McAdoo's attorneys filed the lawsuit in July seeking unspecified damages, claiming he was "improperly and unjustly" declared permanently ineligible in November 2010.
According to the complaint, the NCAA ruled McAdoo ineligible for receiving improper assistance from tutor Jennifer Wiley "on multiple assignments across several academic terms." But McAdoo's lawyers argue that the school's Honor Court found him guilty of only one infraction: Representing another's work as his own after Wiley had formatted in-text citations and the "works cited" page for websites used to prepare his research paper.
The school's Honor Court decided to suspend him from school for the spring semester, but allow him to re-enroll in the summer and then return to the football team this fall. It cleared him in a second case and the student attorney general decided there was insufficient evidence to pursue a third against him, though the NCAA later ruled him permanently ineligible.

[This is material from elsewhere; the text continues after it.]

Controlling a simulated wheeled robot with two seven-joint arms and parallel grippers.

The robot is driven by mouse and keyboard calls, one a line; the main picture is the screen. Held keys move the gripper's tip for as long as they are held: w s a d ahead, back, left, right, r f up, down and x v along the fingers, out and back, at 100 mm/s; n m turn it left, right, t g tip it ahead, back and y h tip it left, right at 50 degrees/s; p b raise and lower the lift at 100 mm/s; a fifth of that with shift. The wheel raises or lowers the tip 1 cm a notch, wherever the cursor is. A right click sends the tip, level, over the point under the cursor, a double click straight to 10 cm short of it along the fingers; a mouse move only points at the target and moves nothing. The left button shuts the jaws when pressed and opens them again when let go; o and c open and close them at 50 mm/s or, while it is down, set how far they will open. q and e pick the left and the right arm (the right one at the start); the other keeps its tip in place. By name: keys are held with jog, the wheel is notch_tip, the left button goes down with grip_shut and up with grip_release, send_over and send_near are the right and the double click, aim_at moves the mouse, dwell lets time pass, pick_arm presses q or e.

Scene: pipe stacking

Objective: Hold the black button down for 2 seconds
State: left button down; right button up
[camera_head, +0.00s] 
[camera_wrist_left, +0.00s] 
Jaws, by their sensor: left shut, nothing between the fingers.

Accusations of plagiarism in the paper later surfaced after his attorneys included a copy in a court exhibit that was made public.
McAdoo's attorneys had also sought to compel UNC to reinstate him to the team in time for the fall semester and prevent the NCAA from interfering. Hudson denied that request during a July hearing.
Attorneys for the NCAA and UNC argued that McAdoo's decision to enter the NFL supplemental draft and ultimately sign with the Ravens negated his claims that losing his college eligibility would affect his professional prospects. Sun argued the court wouldn't be able to award "speculative" damages based on McAdoo failing to improve his draft position by missing his senior season.
Sun also argued, as he did in July, that the court shouldn't intervene in the internal affairs of an organization with voluntary membership and that McAdoo's paper was a clear case of cheating. He said the NCAA "correctly and fairly" applied its rules in the McAdoo case.